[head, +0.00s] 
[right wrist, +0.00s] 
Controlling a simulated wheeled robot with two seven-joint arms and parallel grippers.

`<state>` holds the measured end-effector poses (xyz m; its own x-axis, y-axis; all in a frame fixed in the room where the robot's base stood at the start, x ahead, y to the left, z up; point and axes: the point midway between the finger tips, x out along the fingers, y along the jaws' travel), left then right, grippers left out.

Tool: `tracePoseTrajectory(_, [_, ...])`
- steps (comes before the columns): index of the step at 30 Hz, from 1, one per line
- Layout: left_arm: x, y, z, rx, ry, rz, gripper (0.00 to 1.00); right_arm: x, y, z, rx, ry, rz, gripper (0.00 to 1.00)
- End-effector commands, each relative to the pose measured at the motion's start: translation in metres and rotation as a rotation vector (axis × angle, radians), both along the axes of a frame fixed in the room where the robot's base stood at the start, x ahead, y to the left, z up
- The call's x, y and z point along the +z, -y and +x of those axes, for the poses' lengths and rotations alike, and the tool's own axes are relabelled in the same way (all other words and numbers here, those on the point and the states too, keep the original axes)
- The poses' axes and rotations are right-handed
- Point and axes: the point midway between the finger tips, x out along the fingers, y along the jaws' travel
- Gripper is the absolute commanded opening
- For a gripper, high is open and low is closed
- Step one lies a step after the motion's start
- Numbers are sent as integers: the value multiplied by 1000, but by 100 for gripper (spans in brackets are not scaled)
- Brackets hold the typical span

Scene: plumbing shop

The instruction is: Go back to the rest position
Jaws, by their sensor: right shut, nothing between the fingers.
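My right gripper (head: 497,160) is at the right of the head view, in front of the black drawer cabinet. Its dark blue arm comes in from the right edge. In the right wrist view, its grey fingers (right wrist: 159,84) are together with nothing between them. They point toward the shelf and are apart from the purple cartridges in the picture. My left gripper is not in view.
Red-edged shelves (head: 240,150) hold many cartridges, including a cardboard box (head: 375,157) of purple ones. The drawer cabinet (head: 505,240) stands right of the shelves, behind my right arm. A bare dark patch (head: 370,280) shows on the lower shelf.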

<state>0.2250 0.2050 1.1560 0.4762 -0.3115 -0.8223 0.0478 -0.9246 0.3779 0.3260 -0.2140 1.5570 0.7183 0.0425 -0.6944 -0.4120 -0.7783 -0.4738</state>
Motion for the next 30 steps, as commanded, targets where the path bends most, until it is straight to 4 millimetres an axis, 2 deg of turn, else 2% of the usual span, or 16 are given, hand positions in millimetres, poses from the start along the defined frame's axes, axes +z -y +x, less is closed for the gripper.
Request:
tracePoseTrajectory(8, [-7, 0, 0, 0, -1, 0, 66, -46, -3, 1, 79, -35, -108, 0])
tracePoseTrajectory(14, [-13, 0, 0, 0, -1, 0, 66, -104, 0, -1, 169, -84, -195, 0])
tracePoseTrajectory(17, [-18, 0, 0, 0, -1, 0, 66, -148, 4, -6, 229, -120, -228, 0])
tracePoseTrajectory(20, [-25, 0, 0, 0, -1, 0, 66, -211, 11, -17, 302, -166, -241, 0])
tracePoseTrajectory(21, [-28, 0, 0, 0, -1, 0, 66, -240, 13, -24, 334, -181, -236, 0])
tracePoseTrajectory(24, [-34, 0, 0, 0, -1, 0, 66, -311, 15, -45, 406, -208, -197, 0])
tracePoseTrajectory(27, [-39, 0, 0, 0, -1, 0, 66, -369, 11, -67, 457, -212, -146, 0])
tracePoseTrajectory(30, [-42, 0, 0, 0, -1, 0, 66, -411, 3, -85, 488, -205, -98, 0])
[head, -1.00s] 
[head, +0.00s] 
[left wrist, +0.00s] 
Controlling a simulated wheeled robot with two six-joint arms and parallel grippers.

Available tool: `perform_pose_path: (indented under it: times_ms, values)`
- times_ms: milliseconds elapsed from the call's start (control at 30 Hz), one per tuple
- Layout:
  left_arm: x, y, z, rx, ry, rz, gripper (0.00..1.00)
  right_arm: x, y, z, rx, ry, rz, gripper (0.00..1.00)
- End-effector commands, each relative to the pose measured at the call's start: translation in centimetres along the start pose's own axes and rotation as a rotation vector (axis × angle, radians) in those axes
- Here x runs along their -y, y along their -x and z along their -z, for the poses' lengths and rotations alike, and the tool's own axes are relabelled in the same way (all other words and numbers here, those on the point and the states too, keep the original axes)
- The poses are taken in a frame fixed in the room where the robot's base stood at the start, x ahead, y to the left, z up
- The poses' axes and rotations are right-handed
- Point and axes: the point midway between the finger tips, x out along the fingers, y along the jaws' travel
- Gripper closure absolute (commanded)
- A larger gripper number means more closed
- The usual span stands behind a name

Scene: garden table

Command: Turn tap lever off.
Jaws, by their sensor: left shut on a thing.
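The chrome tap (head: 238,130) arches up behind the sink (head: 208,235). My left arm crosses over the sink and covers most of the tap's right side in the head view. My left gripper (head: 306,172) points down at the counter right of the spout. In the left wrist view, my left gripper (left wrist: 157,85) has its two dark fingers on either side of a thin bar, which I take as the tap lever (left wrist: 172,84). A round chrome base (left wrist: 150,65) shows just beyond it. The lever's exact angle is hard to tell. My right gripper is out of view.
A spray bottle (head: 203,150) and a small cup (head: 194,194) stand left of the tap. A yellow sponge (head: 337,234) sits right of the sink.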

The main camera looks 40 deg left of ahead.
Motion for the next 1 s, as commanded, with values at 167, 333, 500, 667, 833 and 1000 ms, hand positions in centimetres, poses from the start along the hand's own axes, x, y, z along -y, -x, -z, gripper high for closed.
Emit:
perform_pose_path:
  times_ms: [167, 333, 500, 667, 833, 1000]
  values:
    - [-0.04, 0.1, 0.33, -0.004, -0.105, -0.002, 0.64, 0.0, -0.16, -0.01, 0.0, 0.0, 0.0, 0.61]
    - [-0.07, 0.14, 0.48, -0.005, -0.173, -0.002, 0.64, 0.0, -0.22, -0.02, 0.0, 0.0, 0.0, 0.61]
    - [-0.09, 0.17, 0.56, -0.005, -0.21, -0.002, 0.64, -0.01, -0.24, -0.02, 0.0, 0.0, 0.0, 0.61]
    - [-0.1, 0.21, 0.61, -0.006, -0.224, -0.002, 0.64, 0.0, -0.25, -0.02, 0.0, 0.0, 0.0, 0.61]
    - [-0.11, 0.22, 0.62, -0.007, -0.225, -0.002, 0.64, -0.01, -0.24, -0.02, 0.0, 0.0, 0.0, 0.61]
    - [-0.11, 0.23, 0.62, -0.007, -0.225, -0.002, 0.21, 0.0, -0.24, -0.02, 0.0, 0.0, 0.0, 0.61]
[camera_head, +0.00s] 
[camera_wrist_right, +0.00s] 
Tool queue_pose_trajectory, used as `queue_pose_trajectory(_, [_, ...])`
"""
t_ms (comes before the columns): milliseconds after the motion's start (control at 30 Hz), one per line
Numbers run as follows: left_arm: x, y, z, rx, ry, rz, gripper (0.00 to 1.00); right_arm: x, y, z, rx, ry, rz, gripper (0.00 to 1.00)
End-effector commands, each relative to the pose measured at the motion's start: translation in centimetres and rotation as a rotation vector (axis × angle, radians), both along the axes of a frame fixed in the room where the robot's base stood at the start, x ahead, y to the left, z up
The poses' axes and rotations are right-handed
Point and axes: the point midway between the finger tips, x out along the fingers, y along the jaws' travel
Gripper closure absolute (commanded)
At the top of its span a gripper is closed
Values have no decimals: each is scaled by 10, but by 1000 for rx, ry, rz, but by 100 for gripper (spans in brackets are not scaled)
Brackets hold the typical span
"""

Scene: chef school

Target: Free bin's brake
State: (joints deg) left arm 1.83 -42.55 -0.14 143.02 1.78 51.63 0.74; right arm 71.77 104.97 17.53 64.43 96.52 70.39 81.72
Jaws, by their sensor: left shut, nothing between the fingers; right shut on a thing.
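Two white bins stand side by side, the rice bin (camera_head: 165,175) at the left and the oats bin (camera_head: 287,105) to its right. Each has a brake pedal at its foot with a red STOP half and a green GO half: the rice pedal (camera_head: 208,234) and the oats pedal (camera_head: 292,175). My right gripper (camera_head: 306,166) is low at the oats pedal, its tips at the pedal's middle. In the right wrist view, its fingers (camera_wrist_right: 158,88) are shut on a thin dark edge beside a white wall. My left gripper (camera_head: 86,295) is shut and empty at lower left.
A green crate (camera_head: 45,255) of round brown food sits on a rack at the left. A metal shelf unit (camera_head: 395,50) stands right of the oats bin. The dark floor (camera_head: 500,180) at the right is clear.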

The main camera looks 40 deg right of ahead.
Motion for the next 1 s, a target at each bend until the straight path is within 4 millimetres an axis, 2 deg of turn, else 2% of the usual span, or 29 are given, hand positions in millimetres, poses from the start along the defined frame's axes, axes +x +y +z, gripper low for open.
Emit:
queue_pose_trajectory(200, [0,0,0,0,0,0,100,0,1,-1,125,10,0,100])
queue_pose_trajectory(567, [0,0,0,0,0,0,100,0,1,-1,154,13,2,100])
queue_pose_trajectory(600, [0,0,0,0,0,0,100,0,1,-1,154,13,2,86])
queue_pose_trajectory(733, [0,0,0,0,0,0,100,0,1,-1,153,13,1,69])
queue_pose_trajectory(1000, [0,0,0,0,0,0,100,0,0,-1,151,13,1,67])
-----
DIRECTION. Take every line containing the word "both" and copy it.

TASK OUTPUT.
- End-effector commands, each relative to the pose measured at the motion's start: translation in metres and rotation as a rotation vector (axis × angle, radians), both along the axes of a frame fixed in the room where the robot's base stood at the start, x ahead, y to the left, z up
End-effector commands, each relative to the pose measured at the motion's start: translation in centimetres and rotation as a rotation vector (axis × angle, radians), both along the axes of a frame fixed in the room where the robot's base stood at the start, x ahead, y to the left, z up

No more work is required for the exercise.